━━━ Provided information

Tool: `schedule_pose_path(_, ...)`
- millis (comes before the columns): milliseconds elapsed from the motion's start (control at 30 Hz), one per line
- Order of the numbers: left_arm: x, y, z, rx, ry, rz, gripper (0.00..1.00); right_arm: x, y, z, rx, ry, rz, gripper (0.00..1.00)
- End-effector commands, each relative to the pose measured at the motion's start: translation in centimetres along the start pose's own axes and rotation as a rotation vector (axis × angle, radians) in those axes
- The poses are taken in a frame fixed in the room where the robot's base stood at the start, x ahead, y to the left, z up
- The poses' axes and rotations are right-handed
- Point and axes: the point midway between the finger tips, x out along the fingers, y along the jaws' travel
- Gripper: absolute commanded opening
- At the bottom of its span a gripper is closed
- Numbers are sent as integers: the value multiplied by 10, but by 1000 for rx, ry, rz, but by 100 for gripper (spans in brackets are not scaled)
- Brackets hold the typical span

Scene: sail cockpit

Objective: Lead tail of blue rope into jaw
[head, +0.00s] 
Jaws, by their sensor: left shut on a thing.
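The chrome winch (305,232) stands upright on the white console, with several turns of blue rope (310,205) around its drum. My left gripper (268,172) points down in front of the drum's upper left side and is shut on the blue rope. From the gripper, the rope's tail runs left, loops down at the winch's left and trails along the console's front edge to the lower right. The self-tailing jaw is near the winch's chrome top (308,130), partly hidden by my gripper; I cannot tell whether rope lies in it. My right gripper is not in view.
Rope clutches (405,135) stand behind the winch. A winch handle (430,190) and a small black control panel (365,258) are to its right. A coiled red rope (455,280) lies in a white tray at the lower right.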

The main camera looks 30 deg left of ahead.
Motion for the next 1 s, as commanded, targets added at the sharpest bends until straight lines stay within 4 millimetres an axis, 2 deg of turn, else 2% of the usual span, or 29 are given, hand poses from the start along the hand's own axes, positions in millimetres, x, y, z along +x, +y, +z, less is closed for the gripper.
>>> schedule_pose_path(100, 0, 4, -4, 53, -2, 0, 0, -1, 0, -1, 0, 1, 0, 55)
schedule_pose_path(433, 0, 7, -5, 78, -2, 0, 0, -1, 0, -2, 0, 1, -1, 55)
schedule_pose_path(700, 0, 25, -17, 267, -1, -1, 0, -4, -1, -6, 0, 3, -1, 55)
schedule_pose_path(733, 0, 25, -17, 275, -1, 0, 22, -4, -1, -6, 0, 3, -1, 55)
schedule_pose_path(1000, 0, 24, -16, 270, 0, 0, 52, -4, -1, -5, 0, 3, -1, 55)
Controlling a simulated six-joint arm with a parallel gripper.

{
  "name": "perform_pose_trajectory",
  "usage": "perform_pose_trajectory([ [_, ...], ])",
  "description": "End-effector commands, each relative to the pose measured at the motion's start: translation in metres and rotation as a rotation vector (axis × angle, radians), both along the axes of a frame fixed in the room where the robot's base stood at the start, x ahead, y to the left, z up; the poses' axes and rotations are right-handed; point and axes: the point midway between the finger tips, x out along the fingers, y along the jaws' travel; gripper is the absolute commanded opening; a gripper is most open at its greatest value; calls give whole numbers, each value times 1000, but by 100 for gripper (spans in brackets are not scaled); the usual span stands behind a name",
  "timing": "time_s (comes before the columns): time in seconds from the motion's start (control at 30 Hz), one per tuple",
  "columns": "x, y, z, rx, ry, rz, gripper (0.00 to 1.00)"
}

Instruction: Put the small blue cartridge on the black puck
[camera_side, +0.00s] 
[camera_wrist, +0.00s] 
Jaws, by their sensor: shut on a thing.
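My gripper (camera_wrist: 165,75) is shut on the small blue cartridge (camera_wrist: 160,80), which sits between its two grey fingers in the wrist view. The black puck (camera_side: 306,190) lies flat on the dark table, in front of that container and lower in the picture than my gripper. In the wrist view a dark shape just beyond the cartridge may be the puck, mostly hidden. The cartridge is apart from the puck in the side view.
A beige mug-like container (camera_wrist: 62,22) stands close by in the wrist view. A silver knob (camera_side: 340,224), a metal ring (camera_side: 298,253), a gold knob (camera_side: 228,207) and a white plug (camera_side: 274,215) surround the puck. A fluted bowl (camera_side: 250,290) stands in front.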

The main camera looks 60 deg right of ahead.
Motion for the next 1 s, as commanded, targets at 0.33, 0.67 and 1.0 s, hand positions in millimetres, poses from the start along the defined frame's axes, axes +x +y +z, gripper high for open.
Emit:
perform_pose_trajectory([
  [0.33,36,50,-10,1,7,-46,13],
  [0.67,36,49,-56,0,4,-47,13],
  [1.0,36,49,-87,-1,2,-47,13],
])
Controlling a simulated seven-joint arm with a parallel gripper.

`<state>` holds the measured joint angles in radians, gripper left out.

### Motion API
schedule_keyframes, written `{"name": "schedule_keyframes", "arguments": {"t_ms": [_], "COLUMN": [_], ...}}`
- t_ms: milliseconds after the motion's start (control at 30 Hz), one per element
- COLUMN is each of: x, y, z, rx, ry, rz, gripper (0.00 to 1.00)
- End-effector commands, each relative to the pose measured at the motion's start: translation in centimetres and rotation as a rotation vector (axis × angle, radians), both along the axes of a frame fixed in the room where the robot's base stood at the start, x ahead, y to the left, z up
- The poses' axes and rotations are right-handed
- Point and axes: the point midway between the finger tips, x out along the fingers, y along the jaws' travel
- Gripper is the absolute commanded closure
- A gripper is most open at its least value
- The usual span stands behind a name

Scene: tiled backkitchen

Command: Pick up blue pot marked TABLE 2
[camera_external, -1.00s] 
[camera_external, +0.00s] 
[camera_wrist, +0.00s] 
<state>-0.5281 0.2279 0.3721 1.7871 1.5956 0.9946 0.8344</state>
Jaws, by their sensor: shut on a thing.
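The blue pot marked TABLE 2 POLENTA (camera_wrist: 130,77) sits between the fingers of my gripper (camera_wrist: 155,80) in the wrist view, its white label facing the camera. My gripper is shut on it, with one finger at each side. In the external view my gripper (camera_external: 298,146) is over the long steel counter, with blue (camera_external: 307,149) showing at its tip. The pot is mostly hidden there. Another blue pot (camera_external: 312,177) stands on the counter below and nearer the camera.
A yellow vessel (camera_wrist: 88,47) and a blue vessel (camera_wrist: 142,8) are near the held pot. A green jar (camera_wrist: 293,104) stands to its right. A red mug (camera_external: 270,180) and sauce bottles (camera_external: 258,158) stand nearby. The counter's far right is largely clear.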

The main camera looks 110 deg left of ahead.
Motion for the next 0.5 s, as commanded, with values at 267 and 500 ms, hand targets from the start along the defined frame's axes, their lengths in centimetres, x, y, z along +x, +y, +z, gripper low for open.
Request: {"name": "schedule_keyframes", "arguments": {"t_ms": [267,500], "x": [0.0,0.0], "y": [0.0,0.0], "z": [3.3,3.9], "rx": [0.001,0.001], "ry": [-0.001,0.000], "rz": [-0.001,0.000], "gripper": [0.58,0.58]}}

━━━━━━

### Brief
Write the data back out verbatim.

### Answer to this task
Tool: `schedule_pose_path(_, ...)`
- millis (comes before the columns): milliseconds elapsed from the motion's start (control at 30 Hz), one per line
- Order of the numbers: left_arm: x, y, z, rx, ry, rz, gripper (0.00..1.00); right_arm: x, y, z, rx, ry, rz, gripper (0.00..1.00)
- End-effector commands, each relative to the pose measured at the motion's start: translation in centimetres along the start pose's own axes and rotation as a rotation vector (axis × angle, radians) in those axes
- The poses are taken in a frame fixed in the room where the robot's base stood at the start, x ahead, y to the left, z up
- The poses' axes and rotations are right-handed
- Point and axes: the point midway between the finger tips, x out along the fingers, y along the jaws' travel
- Gripper: absolute commanded opening
- At the bottom of its span a gripper is closed
- Numbers are sent as integers: the value multiplied by 10, but by 1000 for rx, ry, rz, but by 100 for gripper (spans in brackets are not scaled)
- Brackets hold the typical span

Scene: sail cockpit

Objective: Lead tail of blue rope into jaw
[head, +0.00s] 
Jaws, by their sensor: left shut on a thing.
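The chrome winch (305,232) stands upright on the white console, with several turns of blue rope (310,205) around its drum. My left gripper (268,172) points down in front of the drum's upper left side and is shut on the blue rope. From the gripper, the rope's tail runs left, loops down at the winch's left and trails along the console's front edge to the lower right. The self-tailing jaw is near the winch's chrome top (308,130), partly hidden by my gripper; I cannot tell whether rope lies in it. My right gripper is not in view.
Rope clutches (405,135) stand behind the winch. A winch handle (430,190) and a small black control panel (365,258) are to its right. A coiled red rope (455,280) lies in a white tray at the lower right.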

The main camera looks 30 deg left of ahead.
Motion for the next 1 s, as commanded, targets added at the sharpest bends until straight lines stay within 4 millimetres an axis, 2 deg of turn, else 2% of the usual span, or 29 are given, hand poses from the start along the hand's own axes, positions in millimetres, x, y, z along +x, +y, +z, less is closed for the gripper.
>>> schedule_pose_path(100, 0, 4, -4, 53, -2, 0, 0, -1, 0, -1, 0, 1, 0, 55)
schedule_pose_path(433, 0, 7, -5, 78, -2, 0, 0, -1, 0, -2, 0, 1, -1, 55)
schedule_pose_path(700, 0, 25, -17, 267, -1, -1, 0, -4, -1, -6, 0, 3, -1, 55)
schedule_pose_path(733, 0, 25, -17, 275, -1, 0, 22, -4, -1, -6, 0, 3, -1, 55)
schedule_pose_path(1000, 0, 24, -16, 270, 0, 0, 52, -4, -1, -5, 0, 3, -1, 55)
Controlling a simulated six-joint arm with a parallel gripper.

{
  "name": "perform_pose_trajectory",
  "usage": "perform_pose_trajectory([ [_, ...], ])",
  "description": "End-effector commands, each relative to the pose measured at the motion's start: translation in metres and rotation as a rotation vector (axis × angle, radians), both along the axes of a frame fixed in the room where the robot's base stood at the start, x ahead, y to the left, z up; the poses' axes and rotations are right-handed; point and axes: the point midway between the finger tips, x out along the fingers, y along the jaws' travel; gripper is the absolute commanded opening; a gripper is most open at its greatest value; calls give whole numbers, each value times 1000, but by 100 for gripper (spans in brackets are not scaled); the usual span stands behind a name",
  "timing": "time_s (comes before the columns): time in seconds from the motion's start (control at 30 Hz), one per tuple",
  "columns": "x, y, z, rx, ry, rz, gripper (0.00 to 1.00)"
}

Instruction: Put the small blue cartridge on the black puck
[camera_side, +0.00s] 
[camera_wrist, +0.00s] 
Jaws, by their sensor: shut on a thing.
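My gripper (camera_wrist: 165,75) is shut on the small blue cartridge (camera_wrist: 160,80), which sits between its two grey fingers in the wrist view. The black puck (camera_side: 306,190) lies flat on the dark table, in front of that container and lower in the picture than my gripper. In the wrist view a dark shape just beyond the cartridge may be the puck, mostly hidden. The cartridge is apart from the puck in the side view.
A beige mug-like container (camera_wrist: 62,22) stands close by in the wrist view. A silver knob (camera_side: 340,224), a metal ring (camera_side: 298,253), a gold knob (camera_side: 228,207) and a white plug (camera_side: 274,215) surround the puck. A fluted bowl (camera_side: 250,290) stands in front.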

The main camera looks 60 deg right of ahead.
Motion for the next 1 s, as commanded, targets at 0.33, 0.67 and 1.0 s, hand positions in millimetres, poses from the start along the defined frame's axes, axes +x +y +z, gripper high for open.
Emit:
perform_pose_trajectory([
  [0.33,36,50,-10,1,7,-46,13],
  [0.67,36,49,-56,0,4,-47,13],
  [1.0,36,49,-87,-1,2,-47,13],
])
Controlling a simulated seven-joint arm with a parallel gripper.

`<state>` holds the measured joint angles in radians, gripper left out.

### Motion API
schedule_keyframes, written `{"name": "schedule_keyframes", "arguments": {"t_ms": [_], "COLUMN": [_], ...}}`
- t_ms: milliseconds after the motion's start (control at 30 Hz), one per element
- COLUMN is each of: x, y, z, rx, ry, rz, gripper (0.00 to 1.00)
- End-effector commands, each relative to the pose measured at the motion's start: translation in centimetres and rotation as a rotation vector (axis × angle, radians), both along the axes of a frame fixed in the room where the robot's base stood at the start, x ahead, y to the left, z up
- The poses' axes and rotations are right-handed
- Point and axes: the point midway between the finger tips, x out along the fingers, y along the jaws' travel
- Gripper is the absolute commanded closure
- A gripper is most open at its least value
- The usual span stands behind a name

Scene: tiled backkitchen

Command: Pick up blue pot marked TABLE 2
[camera_external, -1.00s] 
[camera_external, +0.00s] 
[camera_wrist, +0.00s] 
<state>-0.5281 0.2279 0.3721 1.7871 1.5956 0.9946 0.8344</state>
Jaws, by their sensor: shut on a thing.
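The blue pot marked TABLE 2 POLENTA (camera_wrist: 130,77) sits between the fingers of my gripper (camera_wrist: 155,80) in the wrist view, its white label facing the camera. My gripper is shut on it, with one finger at each side. In the external view my gripper (camera_external: 298,146) is over the long steel counter, with blue (camera_external: 307,149) showing at its tip. The pot is mostly hidden there. Another blue pot (camera_external: 312,177) stands on the counter below and nearer the camera.
A yellow vessel (camera_wrist: 88,47) and a blue vessel (camera_wrist: 142,8) are near the held pot. A green jar (camera_wrist: 293,104) stands to its right. A red mug (camera_external: 270,180) and sauce bottles (camera_external: 258,158) stand nearby. The counter's far right is largely clear.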

The main camera looks 110 deg left of ahead.
Motion for the next 0.5 s, as commanded, with values at 267 and 500 ms, hand targets from the start along the defined frame's axes, their lengths in centimetres, x, y, z along +x, +y, +z, gripper low for open.
Request: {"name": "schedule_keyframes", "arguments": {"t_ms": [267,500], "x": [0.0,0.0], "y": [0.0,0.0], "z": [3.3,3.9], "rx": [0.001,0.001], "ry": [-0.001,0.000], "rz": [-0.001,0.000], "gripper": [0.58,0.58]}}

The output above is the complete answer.